> **Information supplied**:
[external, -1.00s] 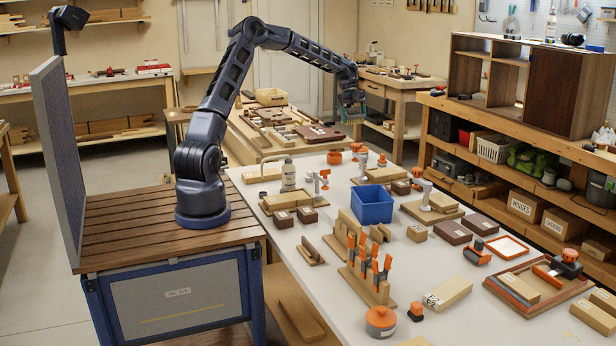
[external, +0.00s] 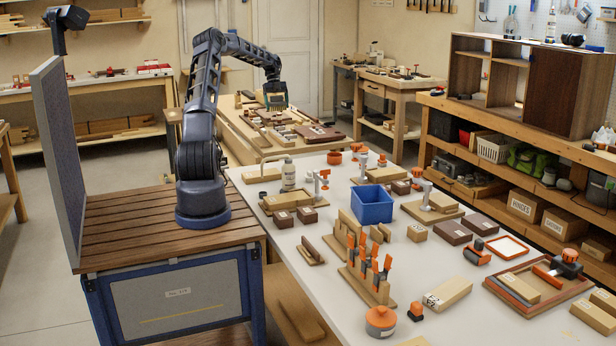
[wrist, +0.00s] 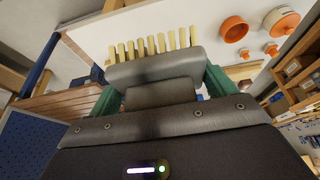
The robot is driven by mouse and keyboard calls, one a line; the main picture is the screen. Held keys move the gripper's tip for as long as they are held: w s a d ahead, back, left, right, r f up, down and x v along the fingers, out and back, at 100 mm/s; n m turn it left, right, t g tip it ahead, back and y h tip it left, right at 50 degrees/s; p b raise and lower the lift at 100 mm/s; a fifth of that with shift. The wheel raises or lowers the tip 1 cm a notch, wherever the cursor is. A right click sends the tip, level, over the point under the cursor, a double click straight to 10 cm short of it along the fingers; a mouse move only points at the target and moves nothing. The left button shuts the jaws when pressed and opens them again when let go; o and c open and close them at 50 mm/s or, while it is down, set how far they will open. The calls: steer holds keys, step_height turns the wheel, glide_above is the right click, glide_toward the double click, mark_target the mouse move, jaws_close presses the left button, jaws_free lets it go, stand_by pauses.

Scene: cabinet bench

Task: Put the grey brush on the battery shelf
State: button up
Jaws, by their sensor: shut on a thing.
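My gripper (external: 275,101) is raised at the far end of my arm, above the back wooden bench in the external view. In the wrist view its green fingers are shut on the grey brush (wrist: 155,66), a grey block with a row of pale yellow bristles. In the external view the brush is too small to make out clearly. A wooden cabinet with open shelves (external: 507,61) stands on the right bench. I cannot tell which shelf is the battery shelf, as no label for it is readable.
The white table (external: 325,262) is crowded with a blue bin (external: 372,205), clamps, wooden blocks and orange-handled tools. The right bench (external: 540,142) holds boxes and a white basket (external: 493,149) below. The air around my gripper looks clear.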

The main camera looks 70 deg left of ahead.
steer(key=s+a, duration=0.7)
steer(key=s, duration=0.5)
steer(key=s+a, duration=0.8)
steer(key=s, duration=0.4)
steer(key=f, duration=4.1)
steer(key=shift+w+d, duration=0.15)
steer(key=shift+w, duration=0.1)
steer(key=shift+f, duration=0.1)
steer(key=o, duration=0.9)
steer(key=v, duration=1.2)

> **Written instruction**: Take the data above and repeat it exactly, leaving each picture out.

> **Exercise result**:
[external, -1.00s] 
[external, +0.00s] 
[wrist, +0.00s] 
The robot is driven by mouse and keyboard calls, one a line; the main picture is the screen. Held keys move the gripper's tip for as long as they are held: w s a d ahead, back, left, right, r f up, down and x v along the fingers, out and back, at 100 mm/s; n m turn it left, right, t g tip it ahead, back and y h tip it left, right at 50 degrees/s; p b raise and lower the lift at 100 mm/s; a fifth of that with shift. The wheel raises or lowers the tip 1 cm a notch, wherever the cursor is. A right click sends the tip, level, over the point under the cursor, a double click straight to 10 cm short of it along the fingers; a mouse move only points at the target and moves nothing. The left button shuts the jaws when pressed and opens them again when let go; o and c open and close them at 50 mm/s or, while it is down, set how far they will open. The calls: steer holds keys, step_height turns the wheel, glide_above is the right click, glide_toward the double click, mark_target the mouse move, jaws_close presses the left button, jaws_free lets it go, stand_by pauses.

Scene: cabinet bench

Task: Put the grey brush on the battery shelf
State: button up
Jaws, by their sensor: shut on a thing.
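My gripper (external: 275,101) is raised at the far end of my arm, above the back wooden bench in the external view. In the wrist view its green fingers are shut on the grey brush (wrist: 155,66), a grey block with a row of pale yellow bristles. In the external view the brush is too small to make out clearly. A wooden cabinet with open shelves (external: 507,61) stands on the right bench. I cannot tell which shelf is the battery shelf, as no label for it is readable.
The white table (external: 325,262) is crowded with a blue bin (external: 372,205), clamps, wooden blocks and orange-handled tools. The right bench (external: 540,142) holds boxes and a white basket (external: 493,149) below. The air around my gripper looks clear.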

The main camera looks 70 deg left of ahead.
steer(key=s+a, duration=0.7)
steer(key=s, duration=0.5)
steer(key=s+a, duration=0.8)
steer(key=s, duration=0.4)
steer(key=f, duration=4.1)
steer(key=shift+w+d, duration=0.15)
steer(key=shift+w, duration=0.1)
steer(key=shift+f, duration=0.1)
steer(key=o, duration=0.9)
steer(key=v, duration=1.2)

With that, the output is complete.